-- start SUPPLIED DATA --

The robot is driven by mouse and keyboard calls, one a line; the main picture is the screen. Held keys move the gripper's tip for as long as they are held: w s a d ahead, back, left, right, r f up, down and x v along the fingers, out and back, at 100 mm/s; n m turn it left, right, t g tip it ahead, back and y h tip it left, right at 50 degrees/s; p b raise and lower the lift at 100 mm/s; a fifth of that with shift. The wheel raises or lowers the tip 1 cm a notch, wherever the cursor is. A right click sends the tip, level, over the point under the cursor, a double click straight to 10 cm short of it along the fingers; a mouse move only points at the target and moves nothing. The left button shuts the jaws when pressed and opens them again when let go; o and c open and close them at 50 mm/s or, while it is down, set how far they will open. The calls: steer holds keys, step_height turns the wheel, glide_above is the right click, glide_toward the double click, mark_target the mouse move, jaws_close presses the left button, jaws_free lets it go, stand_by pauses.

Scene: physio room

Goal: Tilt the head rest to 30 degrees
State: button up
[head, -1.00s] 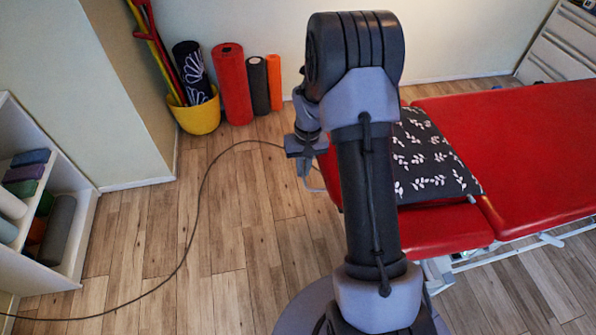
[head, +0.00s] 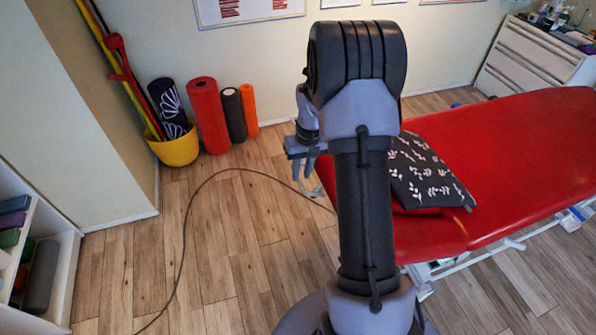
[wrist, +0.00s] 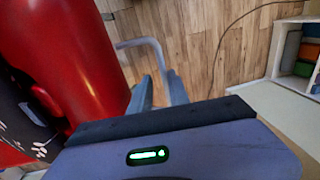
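The red head rest (head: 425,236) is the end section of the treatment table, partly hidden behind my arm. A dark pillow with white leaves (head: 428,170) lies on it. I cannot tell its exact angle. In the wrist view the red padded end (wrist: 88,60) fills the upper left. A bent pale grey bar (wrist: 140,43) sticks out beside it, its end close to my fingers. My gripper (head: 303,170) is beyond my arm, at the left of the head rest. In the wrist view my gripper (wrist: 159,85) has its fingers apart, with floor visible between them; contact with the bar is unclear.
The red table (head: 530,140) extends right. A black cable (head: 184,240) curves over the wooden floor at left. A yellow bucket (head: 175,150) and several rolls, including a red roll (head: 208,115), stand by the wall. A white shelf (head: 62,250) is at the left edge.

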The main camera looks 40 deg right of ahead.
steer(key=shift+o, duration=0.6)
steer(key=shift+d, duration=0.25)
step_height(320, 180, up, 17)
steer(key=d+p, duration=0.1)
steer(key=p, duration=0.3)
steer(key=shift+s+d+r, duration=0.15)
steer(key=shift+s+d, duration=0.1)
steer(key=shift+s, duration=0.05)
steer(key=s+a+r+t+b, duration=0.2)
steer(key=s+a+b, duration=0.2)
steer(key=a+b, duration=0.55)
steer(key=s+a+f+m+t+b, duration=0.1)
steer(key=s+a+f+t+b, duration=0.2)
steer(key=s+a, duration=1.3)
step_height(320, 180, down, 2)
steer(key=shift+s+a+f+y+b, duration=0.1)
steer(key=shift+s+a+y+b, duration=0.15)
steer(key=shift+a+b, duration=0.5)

-- end SUPPLIED DATA --

REQUIREMENTS - Working from the line that contains "Scene: physio room" to the last line of the listing, please quote each line exactly, pictures excluded.

EXERCISE OUTPUT -
Scene: physio room

Goal: Tilt the head rest to 30 degrees
State: button up
[head, -1.00s] 
[head, +0.00s] 
[wrist, +0.00s] 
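The red head rest (head: 425,236) is the end section of the treatment table, partly hidden behind my arm. A dark pillow with white leaves (head: 428,170) lies on it. I cannot tell its exact angle. In the wrist view the red padded end (wrist: 88,60) fills the upper left. A bent pale grey bar (wrist: 140,43) sticks out beside it, its end close to my fingers. My gripper (head: 303,170) is beyond my arm, at the left of the head rest. In the wrist view my gripper (wrist: 159,85) has its fingers apart, with floor visible between them; contact with the bar is unclear.
The red table (head: 530,140) extends right. A black cable (head: 184,240) curves over the wooden floor at left. A yellow bucket (head: 175,150) and several rolls, including a red roll (head: 208,115), stand by the wall. A white shelf (head: 62,250) is at the left edge.

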The main camera looks 40 deg right of ahead.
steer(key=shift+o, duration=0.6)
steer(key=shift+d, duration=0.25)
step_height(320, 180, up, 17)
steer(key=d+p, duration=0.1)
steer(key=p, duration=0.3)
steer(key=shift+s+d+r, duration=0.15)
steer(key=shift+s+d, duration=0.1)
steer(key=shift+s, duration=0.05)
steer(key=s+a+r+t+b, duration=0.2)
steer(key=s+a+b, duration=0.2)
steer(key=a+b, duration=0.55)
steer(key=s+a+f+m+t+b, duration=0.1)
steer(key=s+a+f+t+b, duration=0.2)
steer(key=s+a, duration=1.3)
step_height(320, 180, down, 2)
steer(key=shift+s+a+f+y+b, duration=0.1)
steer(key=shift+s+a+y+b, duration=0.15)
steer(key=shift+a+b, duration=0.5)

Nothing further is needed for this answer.